When you hear a film described as a “small town crime/noir story” you can be pretty damn confident in what is in store for you. The last fifteen minutes is always going to be filled with betrayal, there’s almost always one girl in a group of guys, and the promise of a better life away from the small town is always, always a motivator. Really emphasizing the desire to get away, “We Gotta Get Out of This Place” knows exactly what sort of beats to hit and it knows how to hit them well.
In “We Gotta Get Out of This Place”, small town Texas is the arid and dusty place to get out of. The unfortunately named BJ (Logan Huffman), a cocky farmhand, has no chance in Hell of ever leaving, but his best friend Bobby (Jeremy Allen White) and his girlfriend Sue (Mackenzie Smith) are soon to leave, off to what they hope will be a better life at college. Getting up to no good like all bad boys do, BJ steals a big chunk of change from their boss, which obviously backfires. After spending the cash at a resort Bobby takes the heat for the theft, and the three of them have to rob a gangster to pay the money back. Plot wise it’s all standard fair, but who can say no to a simple and well told story of deceit and dreams?
“Keep riding the same bus route you’ll end up missing where you’re supposed to get off.”
Making their feature length debut, directors Simon and Zeke Hawkins are confident and keep a steady hand behind the camera. Many small budget crime flicks try to make up for their smaller budget with crazy camera angles and convoluted, tricky plots,but the Hawkins’ have enough faith in their skill and the screenplay to keep things simple.
It’s the characters that provide the little flourishes to “We Gotta Get Out of This Place.” Sue and Bobby are well realized in ways that go beyond simply being the smart girl and the dumb friend. Sue has a deep affection for books, and her desire to get Bobby to read more is a nice touch to their friendship, and is a good way to contrast their sweetness with BJ’s ruthlessness. BJ might be a hard cruel kid due to mockery about his name, or maybe it’s just the Texas in him, but he’s one bad dude. Logan Huffman rides the line between sleaze and sociopath well, providing some real menace to his scenes with Mackenzie Smith.
“With a mouth like that who needs an asshole?”

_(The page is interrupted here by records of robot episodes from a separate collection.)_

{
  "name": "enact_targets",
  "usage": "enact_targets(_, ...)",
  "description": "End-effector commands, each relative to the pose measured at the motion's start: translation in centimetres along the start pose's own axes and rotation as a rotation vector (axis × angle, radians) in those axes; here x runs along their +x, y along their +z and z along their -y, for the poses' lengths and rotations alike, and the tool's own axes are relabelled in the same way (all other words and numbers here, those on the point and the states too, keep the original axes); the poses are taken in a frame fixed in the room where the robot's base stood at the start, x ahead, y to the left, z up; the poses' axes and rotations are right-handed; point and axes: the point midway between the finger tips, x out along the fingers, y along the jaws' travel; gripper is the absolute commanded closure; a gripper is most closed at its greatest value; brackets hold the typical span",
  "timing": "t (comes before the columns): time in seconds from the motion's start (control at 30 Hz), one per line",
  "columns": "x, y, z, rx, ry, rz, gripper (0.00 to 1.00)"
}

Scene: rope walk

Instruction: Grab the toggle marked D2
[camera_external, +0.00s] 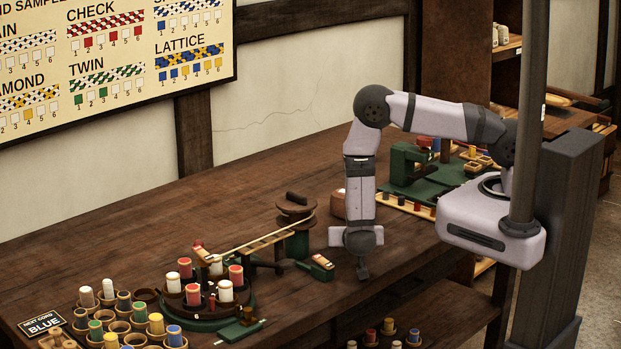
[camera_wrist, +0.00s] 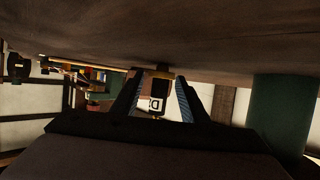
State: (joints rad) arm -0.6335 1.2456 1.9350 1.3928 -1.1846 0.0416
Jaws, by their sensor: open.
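The toggle with a white label (camera_wrist: 152,104) shows between my two fingers in the wrist view; the label appears to read D2. In the external view a small toggle with a pale and red top (camera_external: 322,261) sits on a green block at the front of the bench; its mark is too small to read there. My gripper (camera_external: 362,271) is low over the bench, just right of that toggle, with a gap between them in the picture. In the wrist view my gripper (camera_wrist: 153,100) is open, a finger on each side of the toggle; I cannot tell how far ahead it is.
A round green stand with red and white bobbins (camera_external: 205,295) is to the left. A wooden rail (camera_external: 265,242) runs from it to a brown spool post (camera_external: 295,212). A green machine (camera_external: 412,170) stands behind my arm. Bobbin cups (camera_external: 120,328) fill the front left.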

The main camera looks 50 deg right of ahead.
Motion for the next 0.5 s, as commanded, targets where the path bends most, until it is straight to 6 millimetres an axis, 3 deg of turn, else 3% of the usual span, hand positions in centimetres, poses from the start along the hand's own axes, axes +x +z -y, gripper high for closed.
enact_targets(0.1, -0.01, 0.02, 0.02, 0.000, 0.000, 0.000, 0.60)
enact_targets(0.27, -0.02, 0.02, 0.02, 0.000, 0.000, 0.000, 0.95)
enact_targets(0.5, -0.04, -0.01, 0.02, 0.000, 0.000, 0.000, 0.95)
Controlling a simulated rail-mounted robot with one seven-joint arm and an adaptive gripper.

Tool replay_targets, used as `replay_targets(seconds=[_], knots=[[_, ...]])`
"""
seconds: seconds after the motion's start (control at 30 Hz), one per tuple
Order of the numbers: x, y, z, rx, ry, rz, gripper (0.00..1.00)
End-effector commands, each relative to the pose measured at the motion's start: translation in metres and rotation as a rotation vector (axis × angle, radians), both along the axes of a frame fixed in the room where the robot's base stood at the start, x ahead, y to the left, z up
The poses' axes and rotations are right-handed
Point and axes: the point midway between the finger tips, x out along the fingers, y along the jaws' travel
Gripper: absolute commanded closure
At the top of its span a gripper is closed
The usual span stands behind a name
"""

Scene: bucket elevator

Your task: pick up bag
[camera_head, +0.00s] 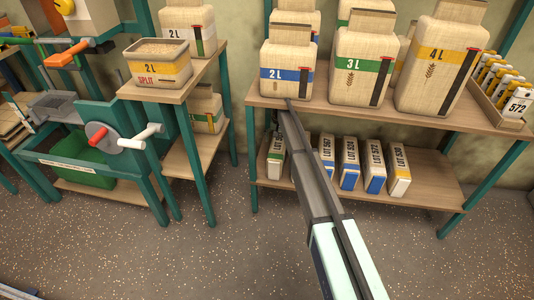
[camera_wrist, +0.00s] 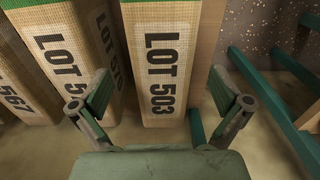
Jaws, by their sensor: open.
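In the wrist view a tan woven bag (camera_wrist: 163,62) with a white label reading LOT 503 stands in front of my gripper (camera_wrist: 160,88). My gripper is open, one finger at each side of this bag's label face, with nothing held. Left of it is a bag that seems to read LOT 570 (camera_wrist: 75,60), beyond the left finger. In the head view my arm reaches to the shelf unit; the gripper's fingers cannot be made out there. Several slim lot bags (camera_head: 349,162) stand on the lower shelf (camera_head: 430,185).
Larger sacks marked 2 L (camera_head: 287,73), 3 L (camera_head: 366,66) and 4 L (camera_head: 441,65) stand on the upper shelf (camera_head: 335,110). A crate of small packs (camera_head: 505,98) is at its right. A green machine frame (camera_head: 110,160) stands left. The speckled floor is clear in front.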

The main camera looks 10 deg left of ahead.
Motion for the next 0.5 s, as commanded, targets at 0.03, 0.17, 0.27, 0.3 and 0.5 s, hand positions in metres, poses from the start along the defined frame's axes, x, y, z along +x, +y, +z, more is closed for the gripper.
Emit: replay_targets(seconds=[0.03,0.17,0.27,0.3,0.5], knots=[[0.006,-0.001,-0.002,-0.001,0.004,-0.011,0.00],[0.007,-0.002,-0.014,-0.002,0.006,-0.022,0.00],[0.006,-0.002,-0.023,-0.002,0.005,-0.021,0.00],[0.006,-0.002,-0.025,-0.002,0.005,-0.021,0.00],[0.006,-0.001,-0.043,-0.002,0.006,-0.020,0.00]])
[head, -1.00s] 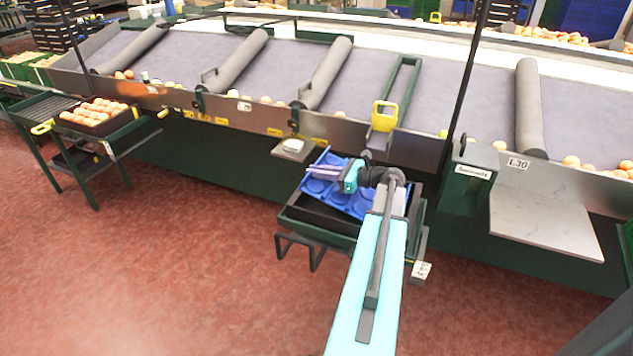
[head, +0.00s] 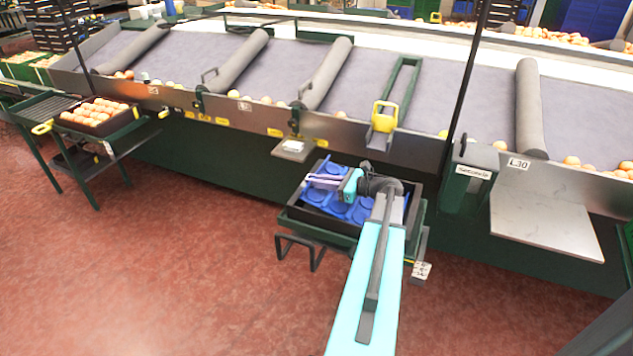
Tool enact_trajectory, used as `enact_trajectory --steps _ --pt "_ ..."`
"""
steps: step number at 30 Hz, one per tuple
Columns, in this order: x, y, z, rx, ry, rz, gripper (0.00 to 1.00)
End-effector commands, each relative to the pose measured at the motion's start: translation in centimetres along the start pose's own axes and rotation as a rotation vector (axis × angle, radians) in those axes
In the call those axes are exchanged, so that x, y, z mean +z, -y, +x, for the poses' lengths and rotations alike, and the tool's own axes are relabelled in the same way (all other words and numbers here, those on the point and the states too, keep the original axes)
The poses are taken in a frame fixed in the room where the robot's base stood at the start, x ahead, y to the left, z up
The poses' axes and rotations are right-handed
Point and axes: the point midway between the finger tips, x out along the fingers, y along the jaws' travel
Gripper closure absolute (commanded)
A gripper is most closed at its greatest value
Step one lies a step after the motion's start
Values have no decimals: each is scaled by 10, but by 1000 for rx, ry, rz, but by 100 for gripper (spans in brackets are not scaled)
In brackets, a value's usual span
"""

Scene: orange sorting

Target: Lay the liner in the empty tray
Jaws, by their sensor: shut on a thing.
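The blue liner (head: 328,219) with round cups lies inside the black tray (head: 306,218), low between its walls. The tray rests on a green stand below the conveyor's front edge. My gripper (head: 316,181) reaches over the tray from the right and is shut on the liner near its back left part. My wrist and arm hide the tray's right side and part of the liner. I cannot tell whether the liner lies flat on the tray's floor everywhere.
A small shelf (head: 294,150) with a white item is behind the tray. A grey side table (head: 545,222) and a green bin marked "Seconds" (head: 468,185) stand to the right. A cart with a full orange tray (head: 117,126) is at left. Red floor is clear in front.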

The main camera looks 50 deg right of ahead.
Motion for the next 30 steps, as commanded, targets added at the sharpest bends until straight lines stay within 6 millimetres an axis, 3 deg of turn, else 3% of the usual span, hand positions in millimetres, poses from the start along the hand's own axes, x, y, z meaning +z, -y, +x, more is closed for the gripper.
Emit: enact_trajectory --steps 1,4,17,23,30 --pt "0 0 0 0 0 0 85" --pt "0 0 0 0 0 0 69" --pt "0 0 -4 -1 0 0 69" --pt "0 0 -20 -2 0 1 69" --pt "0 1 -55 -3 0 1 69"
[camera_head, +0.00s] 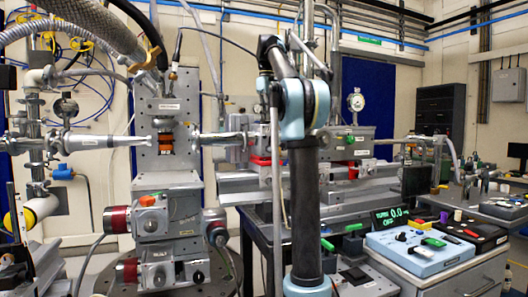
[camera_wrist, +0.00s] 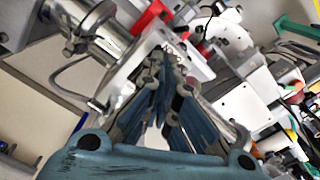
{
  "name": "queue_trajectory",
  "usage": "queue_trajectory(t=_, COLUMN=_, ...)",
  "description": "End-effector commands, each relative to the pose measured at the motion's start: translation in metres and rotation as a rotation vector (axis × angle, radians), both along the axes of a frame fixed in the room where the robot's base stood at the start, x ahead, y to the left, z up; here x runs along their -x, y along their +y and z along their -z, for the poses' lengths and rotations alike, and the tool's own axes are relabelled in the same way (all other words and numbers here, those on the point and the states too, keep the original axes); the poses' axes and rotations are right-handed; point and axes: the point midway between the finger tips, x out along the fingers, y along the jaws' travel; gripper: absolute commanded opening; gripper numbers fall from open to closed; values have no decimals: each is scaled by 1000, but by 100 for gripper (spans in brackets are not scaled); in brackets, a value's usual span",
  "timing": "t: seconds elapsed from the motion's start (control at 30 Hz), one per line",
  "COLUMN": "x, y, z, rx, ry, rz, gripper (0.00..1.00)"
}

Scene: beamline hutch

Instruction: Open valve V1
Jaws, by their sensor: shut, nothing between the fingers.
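No V1 label can be read in either view, so I cannot tell which part is valve V1. In the wrist view, a red handle (camera_wrist: 150,18) lies beside a metal pipe fitting and a pale block. A red part (camera_head: 262,160) also shows on the beamline in the head view, left of my arm; I cannot tell if it is the same one. My gripper (camera_wrist: 168,60) is shut and empty in the wrist view, its tips close to the pale block; contact cannot be judged. In the head view my arm hides the gripper.
A green part (camera_wrist: 298,28) shows at the upper right of the wrist view. In the head view, a blue control box (camera_head: 420,252) and a lit readout (camera_head: 397,217) stand on the right bench. A steel instrument column (camera_head: 165,200) stands left. Pipes and hoses crowd the area.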

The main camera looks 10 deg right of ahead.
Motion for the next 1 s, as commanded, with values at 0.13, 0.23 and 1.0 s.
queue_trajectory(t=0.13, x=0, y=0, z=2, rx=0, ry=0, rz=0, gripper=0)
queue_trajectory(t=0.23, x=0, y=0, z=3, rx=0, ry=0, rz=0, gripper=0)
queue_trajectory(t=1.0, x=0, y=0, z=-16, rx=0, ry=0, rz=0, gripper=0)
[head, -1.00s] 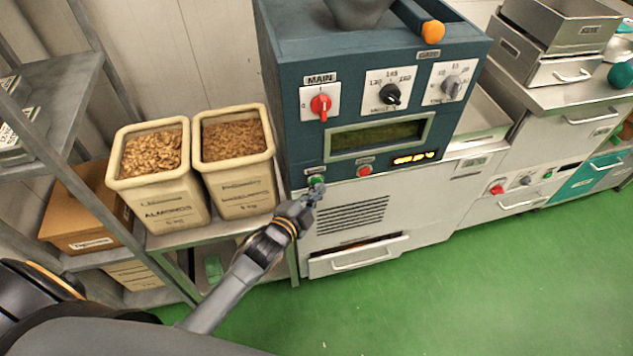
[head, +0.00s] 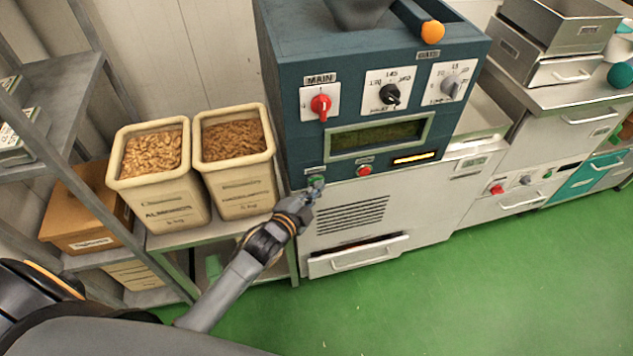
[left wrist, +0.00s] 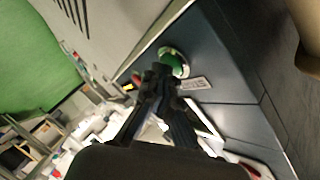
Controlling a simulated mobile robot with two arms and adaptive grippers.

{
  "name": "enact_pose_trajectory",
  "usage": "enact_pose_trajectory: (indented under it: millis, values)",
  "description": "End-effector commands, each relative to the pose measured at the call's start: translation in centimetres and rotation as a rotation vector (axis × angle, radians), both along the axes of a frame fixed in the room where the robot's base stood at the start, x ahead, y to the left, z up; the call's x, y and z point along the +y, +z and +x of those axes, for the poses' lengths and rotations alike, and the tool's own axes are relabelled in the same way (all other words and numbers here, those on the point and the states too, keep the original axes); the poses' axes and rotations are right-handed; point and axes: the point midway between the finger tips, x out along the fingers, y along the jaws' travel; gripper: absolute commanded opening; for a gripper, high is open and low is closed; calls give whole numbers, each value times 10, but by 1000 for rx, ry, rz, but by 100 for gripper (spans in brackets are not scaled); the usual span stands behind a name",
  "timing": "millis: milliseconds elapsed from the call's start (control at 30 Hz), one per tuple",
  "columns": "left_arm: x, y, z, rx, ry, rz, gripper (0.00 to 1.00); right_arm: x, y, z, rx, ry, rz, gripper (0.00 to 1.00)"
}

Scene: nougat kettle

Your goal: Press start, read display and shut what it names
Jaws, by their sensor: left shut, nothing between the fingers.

Even with the Hawkins’ direction and pacing hitting all of the right crime story beats, the film still needs a bolt of energy to keep it from becoming stale. Mark Pellegrino is this bolt of energy. He’s been doing amazing and menacing work for two decades now, most notably as Jacob on “Lost” and Lucifer on “Supernatural,” and his calm and casual attitude towards villainy makes for the best scenes. His character Gif is crass and dumb (his safe combination is 69 69 69 for god sake), and his crude humour provides a lovely reprieve from the darker stuff going on between BJ, Bobby, and Sue.
All in all, “We Gotta Get Out of This Place” is exactly the kind of movie it wants to be. At a lean 92 minutes it spins a nice twisty yarn of rebellious youth and deceit that never gets out of control with too much bloodshed or twists. The core trio of Logan Huffman, Mackenzie Smith, and Jeremy Allen White work wonderfully together, and show real promise. Unfortunately “We Gotta Get Out of This Place” doesn’t have a distributor yet, so it could be a year or two until you get to see it. When it does get released though, it should definitely be on your list of films to see.